Wake is asked by his partner Bai,
“Why are you still passionate about life and continue to create? You were beaten by your father when you were a child. You ran to the Gobi Desert alone at night, crying and missing your grandma. You finally ran away to find her. For a 12 or 13 year old child, it is a long journey from Jiayuguan to Jinan. (1,995.7 km.) In your life you encountered childhood misfortunes, failed marriages, and your works were plagiarised.” Wake thinks for a moment: I don't know why, maybe it is instinct, and it is also related to my grandma's influence on me.
Wake Li was born in Zhangye, 1957,
Jiayuguan Province, a small town in Northwest China. His parents relocated to the Northwest from Qingdao to help with the construction of the town. Bordering Inner Mongolia to the north and Qinghai to the south, it’s considered one of the most important outposts of Western China, with some of the most speculator scenery. Dad went first, and mother went a year later. When the train drove into Gansu Province, looking at the vast desert, Mama couldn't help crying. She had no choice.
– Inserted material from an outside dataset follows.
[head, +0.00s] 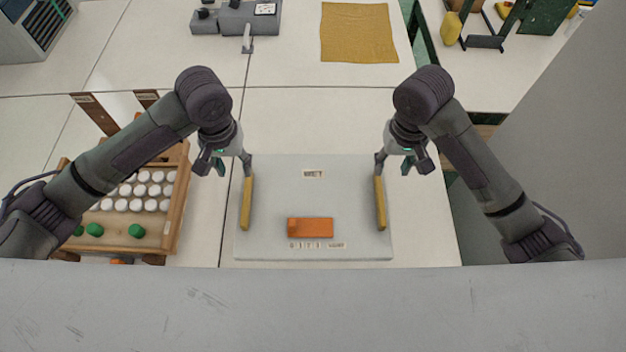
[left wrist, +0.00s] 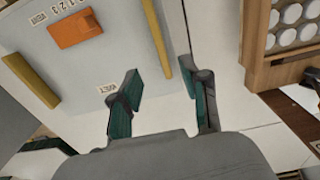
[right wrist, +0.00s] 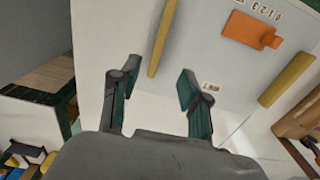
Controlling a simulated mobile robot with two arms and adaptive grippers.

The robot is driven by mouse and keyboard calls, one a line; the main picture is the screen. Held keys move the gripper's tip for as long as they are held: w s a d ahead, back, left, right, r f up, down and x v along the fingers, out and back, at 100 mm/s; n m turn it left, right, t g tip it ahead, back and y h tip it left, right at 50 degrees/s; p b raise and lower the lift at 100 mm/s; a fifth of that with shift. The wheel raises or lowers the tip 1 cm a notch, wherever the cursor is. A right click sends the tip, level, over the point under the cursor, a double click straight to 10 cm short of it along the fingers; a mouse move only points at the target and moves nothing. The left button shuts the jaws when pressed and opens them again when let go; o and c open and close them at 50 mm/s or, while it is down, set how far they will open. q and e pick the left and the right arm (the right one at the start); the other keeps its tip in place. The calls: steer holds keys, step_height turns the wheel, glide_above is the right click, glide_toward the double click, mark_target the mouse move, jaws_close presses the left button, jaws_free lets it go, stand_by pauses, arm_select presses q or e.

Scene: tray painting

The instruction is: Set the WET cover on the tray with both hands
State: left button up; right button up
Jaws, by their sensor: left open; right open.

Wake stayed on with his grandparents
but grew wild, remembering endless beatings and countless fights with other kids: his first memory was stealing some money to buy a basketball. Uncle and Grandfather beat him from one side of the room to the other. Wake was finally sent to Jiayuguan at 11 years old. It was at this point his grandmother became paralysed.
Wake's parents often quarrelled
WAKE: Father scolded mother for being a capitalist, mother scolded father as a landlord. Dad was a very strict and stingy person … When money was not enough, mom asked dad for money. There was no doubt that there would always be a storm.
Wake remembers one particular cold winter’s night when his parents fought over money. Dad took the bamboo pole and beat us five children out of the bed. Mom could only take her five dishevelled children to her work office in the middle of the night. We slept on the table all night. Holding a bamboo stick, dad often taught me maths. I hardly answered his questions correctly because of fear of being hit. I even tied a sandbag on my hip to prevent being beaten. After school every day, we had to pick up a basket of coal nuclei (A piece of coal that was not fully burned) to use as fuel for cooking. My older brother and younger brother united to bully me, since I didn't grow up with them. I felt very isolated and lonley. I felt that no one loved me. It made me feel worse and rebellious.
By the time Wake was 13, life was unbearable.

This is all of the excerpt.